### Direction
Omit all images. Transcribe the rest of the material below exactly.

### Data
+--

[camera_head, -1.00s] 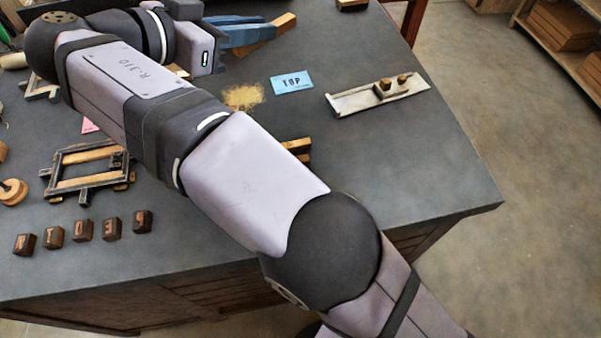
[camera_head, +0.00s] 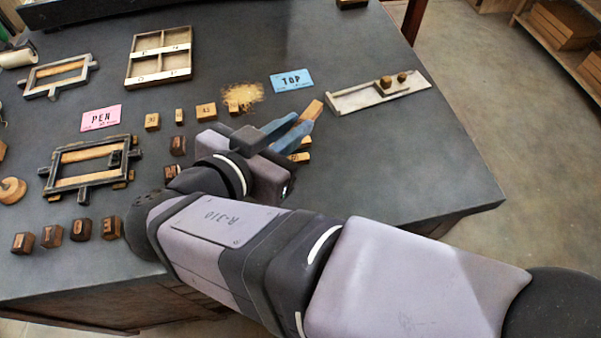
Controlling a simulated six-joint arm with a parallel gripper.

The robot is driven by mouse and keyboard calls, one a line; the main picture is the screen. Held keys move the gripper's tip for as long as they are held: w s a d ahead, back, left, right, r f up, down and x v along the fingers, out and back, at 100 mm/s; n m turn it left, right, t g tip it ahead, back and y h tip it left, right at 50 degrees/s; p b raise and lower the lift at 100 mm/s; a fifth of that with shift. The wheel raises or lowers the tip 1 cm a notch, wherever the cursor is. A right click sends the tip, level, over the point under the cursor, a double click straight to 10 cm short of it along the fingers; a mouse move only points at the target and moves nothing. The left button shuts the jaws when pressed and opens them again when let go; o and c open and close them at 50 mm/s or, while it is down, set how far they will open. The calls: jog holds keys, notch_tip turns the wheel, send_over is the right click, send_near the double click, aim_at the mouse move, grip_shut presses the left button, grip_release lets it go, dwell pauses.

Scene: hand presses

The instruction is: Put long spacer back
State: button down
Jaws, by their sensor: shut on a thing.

+--

### Result of the task
[camera_head, -1.00s] 
[camera_head, +0.00s] 
Controlling a simulated six-joint arm with a parallel gripper.

The robot is driven by mouse and keyboard calls, one a line; the main picture is the screen. Held keys move the gripper's tip for as long as they are held: w s a d ahead, back, left, right, r f up, down and x v along the fingers, out and back, at 100 mm/s; n m turn it left, right, t g tip it ahead, back and y h tip it left, right at 50 degrees/s; p b raise and lower the lift at 100 mm/s; a fifth of that with shift. The wheel raises or lowers the tip 1 cm a notch, wherever the cursor is. A right click sends the tip, level, over the point under the cursor, a double click straight to 10 cm short of it along the fingers; a mouse move only points at the target and moves nothing. The left button shuts the jaws when pressed and opens them again when let go; o and c open and close them at 50 mm/s or, while it is down, set how far they will open. The calls: jog holds keys, notch_tip turns the wheel, send_over is the right click, send_near the double click, aim_at the mouse move, grip_shut presses the left button, grip_release lets it go, dwell pauses.

Scene: hand presses

The instruction is: Put long spacer back
State: button down
Jaws, by their sensor: shut on a thing.

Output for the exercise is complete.